Let $\psi(x)=\sum_{n\leq x} \Lambda(n)$ be the weighted prime counting function. I am trying to evaluate the integral $$\kappa:=\int_{1}^{\infty}\frac{\psi(x)-x}{x^{2}}dx$$ in several different ways. Originally, this integral came up as a particular part in a particular case for a a formula for a summatory function I was looking at. From now on, let $\gamma$ refer to the Euler-Mascheroni constant.
(Now Corrected:) I found a fun, elementary approach to this integral which gave $\kappa=-1-\gamma$ if we assume the quantitative prime number theorem. (Precisely, we just need to assume that this integral is absolutely convergent. ) Since I am not too confident about this, I naturally wanted to check by complex analytic methods to see if my answer was correct. My question then is:
What other ways can be used to prove this identity?
I feel like knowing many approaches to this problem will give a greater understanding of certain properties of these functions.
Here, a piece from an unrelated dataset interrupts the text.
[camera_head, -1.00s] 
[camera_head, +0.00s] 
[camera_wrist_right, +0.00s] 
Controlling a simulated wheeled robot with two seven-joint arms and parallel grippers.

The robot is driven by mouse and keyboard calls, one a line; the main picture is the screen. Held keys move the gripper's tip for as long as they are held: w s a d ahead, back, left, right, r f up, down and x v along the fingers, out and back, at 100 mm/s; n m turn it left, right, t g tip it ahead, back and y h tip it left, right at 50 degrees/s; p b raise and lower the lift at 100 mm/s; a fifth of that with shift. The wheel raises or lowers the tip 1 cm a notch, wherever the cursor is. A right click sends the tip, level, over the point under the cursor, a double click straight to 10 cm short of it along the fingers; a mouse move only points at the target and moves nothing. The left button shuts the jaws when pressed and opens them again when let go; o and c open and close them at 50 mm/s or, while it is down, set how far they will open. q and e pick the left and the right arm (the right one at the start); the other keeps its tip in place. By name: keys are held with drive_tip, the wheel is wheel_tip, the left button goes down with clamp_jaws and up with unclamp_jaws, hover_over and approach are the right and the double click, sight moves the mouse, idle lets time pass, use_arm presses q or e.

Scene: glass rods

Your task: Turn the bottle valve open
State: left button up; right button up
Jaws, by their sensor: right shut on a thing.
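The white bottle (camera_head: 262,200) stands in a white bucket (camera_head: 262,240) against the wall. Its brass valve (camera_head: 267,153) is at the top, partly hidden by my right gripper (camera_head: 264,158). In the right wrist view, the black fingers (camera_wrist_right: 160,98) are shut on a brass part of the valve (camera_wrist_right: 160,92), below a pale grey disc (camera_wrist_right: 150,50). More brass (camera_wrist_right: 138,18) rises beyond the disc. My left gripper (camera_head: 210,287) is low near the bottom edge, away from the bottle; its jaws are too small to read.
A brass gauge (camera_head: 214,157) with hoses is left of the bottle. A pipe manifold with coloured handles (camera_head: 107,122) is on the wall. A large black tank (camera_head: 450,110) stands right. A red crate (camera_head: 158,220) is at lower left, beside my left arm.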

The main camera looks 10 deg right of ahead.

A friend suggested that it must be related to the logarithmic derivative of $\zeta(s)$, and certain special values, but I cannot see how to use this.
Thanks a lot!
Additional Remark:
I attempted to use the explicit formula for $\psi(x)$, and deduced $\kappa=-\gamma-1$. Originally I felt this was wrong, but after reading Julian Rosen's answer I think it is correct. Here is the alternate solution:
Substituting in the explicit formula, and then integrating termwise we have$$\kappa=\int_{1}^{\infty}\left(-\sum_{\rho}\frac{x^{\rho-2}}{\rho}-\frac{\log2\pi}{x^{2}}-\frac{\log\left(1-x^{-2}\right)}{2x^{2}}\right)dx=\sum_{\rho}\frac{1}{\rho(\rho-1)}-\log2\pi+1-\log2$$since
$$\frac{1}{2}\int_{1}^{\infty}\frac{\log\left(1-x^{-2}\right)^{-1}}{x^{2}}dx=\frac{1}{2}\int_{1}^{\infty}\sum_{i=1}^{\infty}\frac{1}{ix^{2i+2}}dx=\sum_{i=1}^{\infty}\frac{1}{2i(2i+1)}=1-\log2.$$As $$\sum_{\rho}\frac{1}{\rho(\rho-1)}=\sum_{\rho}\frac{1}{\rho-1}-\frac{1}{\rho}=-\sum_{\rho}\frac{1}{1-\rho}+\frac{1}{\rho}=2B=-\gamma-2+\log4\pi$$it follows that $\kappa=-\gamma-1$.